A magia imagética ritualiza os programas e não os mitos como no caso da magia pré-histórica das imagens tradicionais, e irá emancipar a sociedade da necessidade de pensar conceptualmente (Flusser: 1998, 36). Logo, as imagens técnicas substituem a consciência histórica porque substituem os textos. Ou, retomando o nosso argumento inicial deste capítulo, precisamente porque são máquinas, produzem novas relações, ou discursos. Por isso, dirá Flusser, que a invenção de imagens técnicas é comparável à invenção da escrita. No entanto, encontramos mais à frente, neste capítulo auxiliar para o nosso trabalho, que Flusser expõe alguma desconfiança em relação às imagens técnicas porquanto estas falseiam o conhecimento científico, substituindo ainda as imagens tradicionais (Flusser, 1998: 38) São, segundo o filósofo, «ruins», «falsas» e «feias» porque se levantam como «barragens» onde tudo desemboca em vez de fluir. Mas respondendo a esta desconfiança de Vilém Flusser, a perspectiva de Gilbert Simondon poderá servir como apaziguadora desta falta de confiança perante tais imagens técnicas, respondendo com uma reforma cultural: o Homem deverá incluir a máquina/imagem-técnica na sua cultura, e não se entregar numa aporia bipolarizada entre tecnofobia, ou tecnofilia. Ou seja, o ser humano deverá organizar uma sociedade que integra as máquinas, ou as imagens técnicas, procurando agir como um maestro que dirige músicos (Simondon, 1980: 13).
A Câmara de Filmar
«Man invents, discovers, finds (eurisko), imagines (mekhane), and realizes what imagines: prostheses, expedients. A pros-thesis is what is place in front that is, what is outside, outside what it is placed in front of.» (Stiegler, 1998: 193) Desde o rosto de Narciso espelhado na água, que o homem imagina fixar imagens. E pelo desejo de fixar, dá-se à possibilidade de criar uma história da imagem do homem[10]. O homem passa a fazer-se com aquilo que imagina. E numa incessante batalha contra a extinção, poderíamos até supor que o homem tem imaginado desde sempre a câmara de filmar: uma linguagem que falasse a memória eterna. Por outras palavras, o homem deseja ver-se reflectido em tudo o que reluz, para se fixar no tempo. Daí que tenha inicialmente imaginado e edificado um mundo à imagem de Deus; imaginou e pintou um céu, uma vida eterna, e, um inferno (também ele perpétuo). Ou seja um mundo simbólico.

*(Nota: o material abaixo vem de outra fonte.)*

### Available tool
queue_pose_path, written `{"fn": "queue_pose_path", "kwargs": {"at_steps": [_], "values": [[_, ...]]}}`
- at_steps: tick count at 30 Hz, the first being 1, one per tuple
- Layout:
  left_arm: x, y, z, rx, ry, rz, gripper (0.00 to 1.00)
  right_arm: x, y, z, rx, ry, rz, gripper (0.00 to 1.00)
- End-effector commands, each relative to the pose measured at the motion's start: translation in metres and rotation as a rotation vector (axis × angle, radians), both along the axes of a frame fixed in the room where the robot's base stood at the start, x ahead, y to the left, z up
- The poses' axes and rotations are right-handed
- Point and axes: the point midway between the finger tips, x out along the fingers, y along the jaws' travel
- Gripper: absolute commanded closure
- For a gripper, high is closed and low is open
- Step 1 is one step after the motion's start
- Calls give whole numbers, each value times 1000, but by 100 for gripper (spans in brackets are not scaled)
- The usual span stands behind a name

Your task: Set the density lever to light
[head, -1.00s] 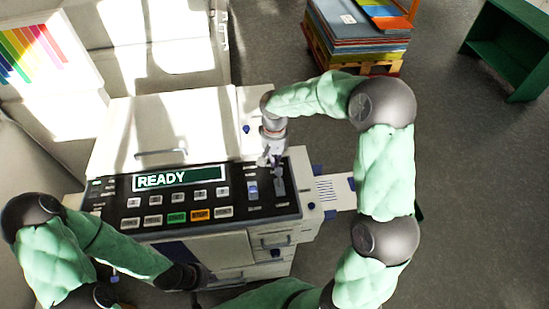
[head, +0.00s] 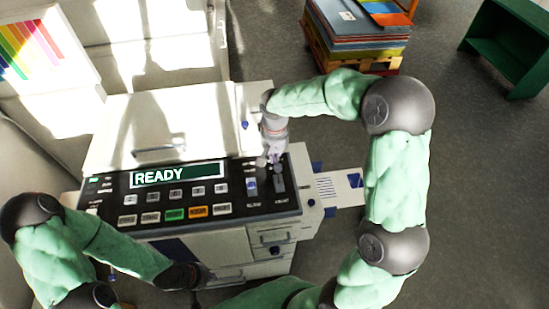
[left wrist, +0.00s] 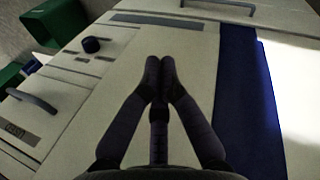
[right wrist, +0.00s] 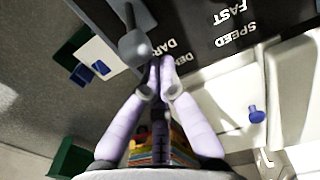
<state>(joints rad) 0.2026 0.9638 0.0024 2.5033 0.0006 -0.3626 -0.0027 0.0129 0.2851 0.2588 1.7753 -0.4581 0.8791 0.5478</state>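The density lever is a grey knob on a stem (right wrist: 135,45) in the right wrist view, beside the partly covered "DARK" lettering. In the head view its dark slot (head: 280,184) is at the right end of the black control panel (head: 235,205); the lever's exact position along it is unclear. My right gripper (head: 270,163) is over the panel's far edge by the slot. Its fingers are together (right wrist: 160,62), right beside the knob; I cannot tell whether they touch it. My left gripper (head: 197,276) is low before the machine, its empty fingertips (left wrist: 160,65) together.
A blue-and-white slider (head: 251,187), the speed control, is just left of the density slot. A READY display (head: 178,174) and several buttons fill the rest of the panel. A paper tray (head: 340,188) juts out right. A loaded pallet (head: 360,40) and green shelf (head: 505,45) stand behind.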

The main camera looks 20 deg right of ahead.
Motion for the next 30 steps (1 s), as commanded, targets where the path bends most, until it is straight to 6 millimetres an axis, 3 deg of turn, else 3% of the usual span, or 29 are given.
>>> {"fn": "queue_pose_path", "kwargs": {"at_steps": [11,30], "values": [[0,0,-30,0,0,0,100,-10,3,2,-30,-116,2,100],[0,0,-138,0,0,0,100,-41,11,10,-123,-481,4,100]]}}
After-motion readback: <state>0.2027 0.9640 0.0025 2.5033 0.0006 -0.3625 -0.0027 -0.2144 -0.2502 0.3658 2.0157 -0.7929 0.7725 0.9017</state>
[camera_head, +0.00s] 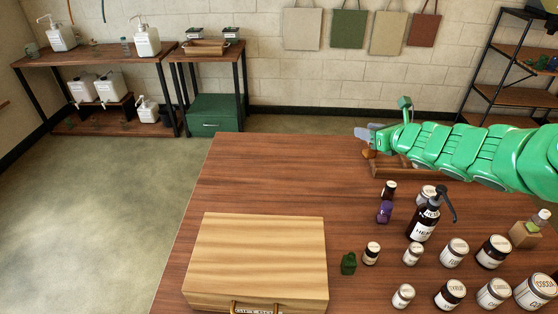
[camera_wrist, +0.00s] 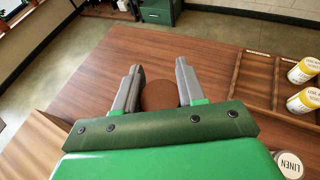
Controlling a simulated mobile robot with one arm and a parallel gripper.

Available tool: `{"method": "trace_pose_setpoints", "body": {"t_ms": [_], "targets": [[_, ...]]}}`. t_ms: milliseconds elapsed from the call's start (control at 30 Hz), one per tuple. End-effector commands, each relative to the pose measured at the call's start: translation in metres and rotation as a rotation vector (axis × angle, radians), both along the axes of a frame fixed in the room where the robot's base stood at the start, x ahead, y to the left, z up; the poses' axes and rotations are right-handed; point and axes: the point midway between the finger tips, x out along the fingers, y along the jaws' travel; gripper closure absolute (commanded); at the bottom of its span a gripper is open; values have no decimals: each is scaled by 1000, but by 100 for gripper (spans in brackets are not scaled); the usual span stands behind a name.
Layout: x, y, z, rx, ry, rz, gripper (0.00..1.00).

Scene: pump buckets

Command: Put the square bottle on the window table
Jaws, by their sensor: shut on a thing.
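My gripper (camera_head: 365,134) is over the far part of the wooden table (camera_head: 270,170), at the end of the green arm reaching in from the right. In the wrist view its grey fingers (camera_wrist: 159,90) are closed on a brown thing with a round face (camera_wrist: 159,96). An orange-brown piece (camera_head: 369,153) shows just under the gripper in the head view. I cannot tell if the held thing is the square bottle, as its sides are mostly hidden. I cannot tell for sure which table is the window table.
A light wooden case (camera_head: 258,255) lies at the table's front. Several jars, a dark pump bottle (camera_head: 425,220), a purple bottle (camera_head: 384,212) and a green bottle (camera_head: 348,263) stand to the right. A bench (camera_head: 95,62) with white pump containers stands far left. Open floor (camera_head: 100,200) lies between.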

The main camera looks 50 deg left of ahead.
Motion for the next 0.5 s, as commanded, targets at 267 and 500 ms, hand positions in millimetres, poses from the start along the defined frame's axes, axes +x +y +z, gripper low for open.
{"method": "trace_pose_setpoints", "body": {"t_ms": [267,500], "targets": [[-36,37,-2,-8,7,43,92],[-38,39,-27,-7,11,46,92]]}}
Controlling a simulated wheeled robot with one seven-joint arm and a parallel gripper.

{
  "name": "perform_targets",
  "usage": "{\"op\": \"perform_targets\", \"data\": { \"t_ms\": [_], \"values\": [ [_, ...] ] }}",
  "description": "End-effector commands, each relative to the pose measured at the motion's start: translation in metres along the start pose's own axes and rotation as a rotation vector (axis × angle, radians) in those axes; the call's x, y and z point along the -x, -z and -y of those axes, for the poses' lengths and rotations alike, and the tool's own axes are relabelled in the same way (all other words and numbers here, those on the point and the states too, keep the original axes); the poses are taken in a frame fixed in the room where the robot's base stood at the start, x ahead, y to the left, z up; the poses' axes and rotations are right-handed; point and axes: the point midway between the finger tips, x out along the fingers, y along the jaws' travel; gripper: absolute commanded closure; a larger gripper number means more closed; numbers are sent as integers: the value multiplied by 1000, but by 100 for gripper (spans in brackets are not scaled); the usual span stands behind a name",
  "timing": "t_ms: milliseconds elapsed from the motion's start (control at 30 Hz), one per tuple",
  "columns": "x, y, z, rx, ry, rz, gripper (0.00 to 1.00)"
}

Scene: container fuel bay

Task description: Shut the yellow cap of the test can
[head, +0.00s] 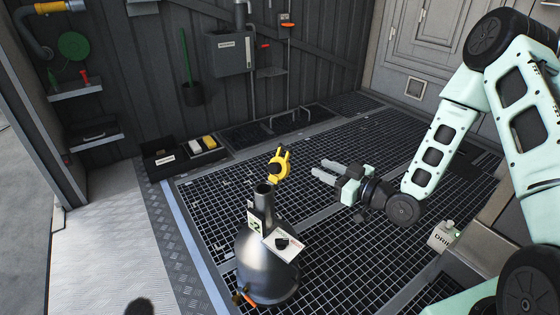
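The test can (265,262) is a grey metal vessel with a round body and a narrow neck, standing upright on the grating in the head view. Its yellow cap (278,167) is swung up and open above the right side of the neck (263,190), whose mouth is uncovered. My gripper (322,172) is to the right of the yellow cap and points left toward it, with a gap between them. Its two grey fingers appear parted with nothing between them, and it does not touch the can.
A drip container (443,236) stands at the right. A dark tray with yellow and white items (203,145) lies at the back left. Wall shelves (95,135) and a grey box (231,53) line the back. The floor grating (340,235) around the can looks mostly clear.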

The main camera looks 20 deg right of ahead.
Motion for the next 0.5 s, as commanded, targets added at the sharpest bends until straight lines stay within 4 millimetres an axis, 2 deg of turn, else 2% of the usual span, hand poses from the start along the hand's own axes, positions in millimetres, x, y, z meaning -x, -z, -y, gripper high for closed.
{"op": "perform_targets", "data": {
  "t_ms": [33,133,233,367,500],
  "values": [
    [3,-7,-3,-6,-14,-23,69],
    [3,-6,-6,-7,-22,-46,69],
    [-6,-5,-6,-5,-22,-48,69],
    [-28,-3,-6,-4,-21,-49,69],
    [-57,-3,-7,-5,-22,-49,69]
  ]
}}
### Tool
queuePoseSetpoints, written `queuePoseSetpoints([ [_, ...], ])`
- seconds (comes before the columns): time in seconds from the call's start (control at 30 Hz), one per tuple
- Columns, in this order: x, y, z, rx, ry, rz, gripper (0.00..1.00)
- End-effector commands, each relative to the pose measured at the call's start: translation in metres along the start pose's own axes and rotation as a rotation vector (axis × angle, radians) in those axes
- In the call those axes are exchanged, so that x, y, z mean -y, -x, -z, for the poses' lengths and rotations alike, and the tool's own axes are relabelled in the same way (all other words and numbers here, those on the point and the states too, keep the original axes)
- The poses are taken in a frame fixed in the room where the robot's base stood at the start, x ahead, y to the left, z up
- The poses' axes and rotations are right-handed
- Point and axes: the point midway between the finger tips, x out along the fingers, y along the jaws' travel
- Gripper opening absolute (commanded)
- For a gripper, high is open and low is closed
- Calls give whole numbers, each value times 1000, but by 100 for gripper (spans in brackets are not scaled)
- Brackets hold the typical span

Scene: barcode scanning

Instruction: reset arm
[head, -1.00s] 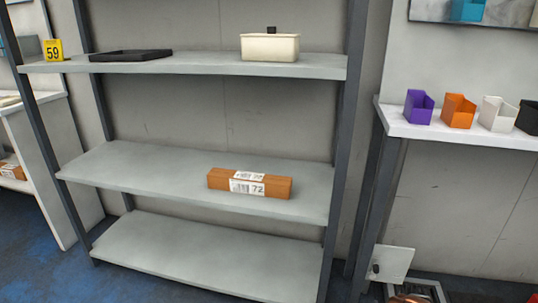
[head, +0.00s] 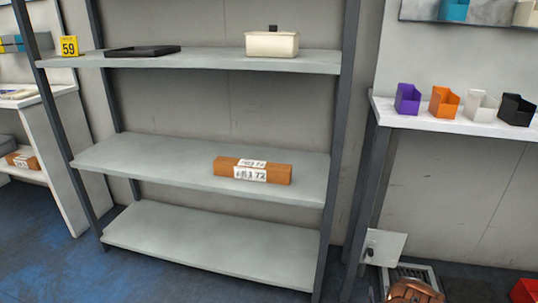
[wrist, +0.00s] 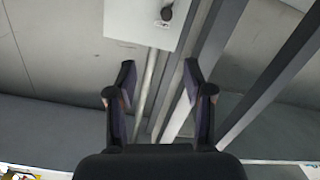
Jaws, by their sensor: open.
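My gripper (wrist: 159,85) shows in the wrist view with its two dark fingers spread apart and nothing between them. Beyond the fingers are a wall, a pale box with a dark knob (wrist: 143,20) and grey metal posts. In the head view the gripper itself cannot be made out; a copper-brown rounded part shows at the bottom edge, right of the shelf. A brown box with a label reading 72 (head: 252,171) lies on the middle board of the shelf unit (head: 130,152).
The top board holds a yellow 59 sign (head: 69,46), a black tray (head: 142,51) and a cream lidded container (head: 271,44). The bottom board is empty. A white side table (head: 440,126) on the right holds purple, orange, white and black bins. Blue floor is open at front left.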

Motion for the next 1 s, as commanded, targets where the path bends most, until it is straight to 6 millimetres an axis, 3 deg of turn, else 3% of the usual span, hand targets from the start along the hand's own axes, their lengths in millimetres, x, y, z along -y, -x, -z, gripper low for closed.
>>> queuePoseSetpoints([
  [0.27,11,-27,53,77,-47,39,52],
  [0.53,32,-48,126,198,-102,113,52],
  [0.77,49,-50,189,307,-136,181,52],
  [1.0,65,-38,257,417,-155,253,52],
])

Com o surgimento da câmara de filmar, a mão passou «a desencadear um processo programado em máquinas automáticas, que não só exteriorizam o utensílio, o gesto, e a motricidade, como invadem o domínio da memória e do comportamento maquinal.»(Leroi-Gourhan, 1990b: 38-39). E neste acto de extensão, a câmara de filmar, que se individuou desde a câmara escura[11], inscreve-se como uma prática protésica e também como uma ortótese que rectifica a nossa percepção, que invade o domínio da memória e passa também a estruturar como e o que se vê.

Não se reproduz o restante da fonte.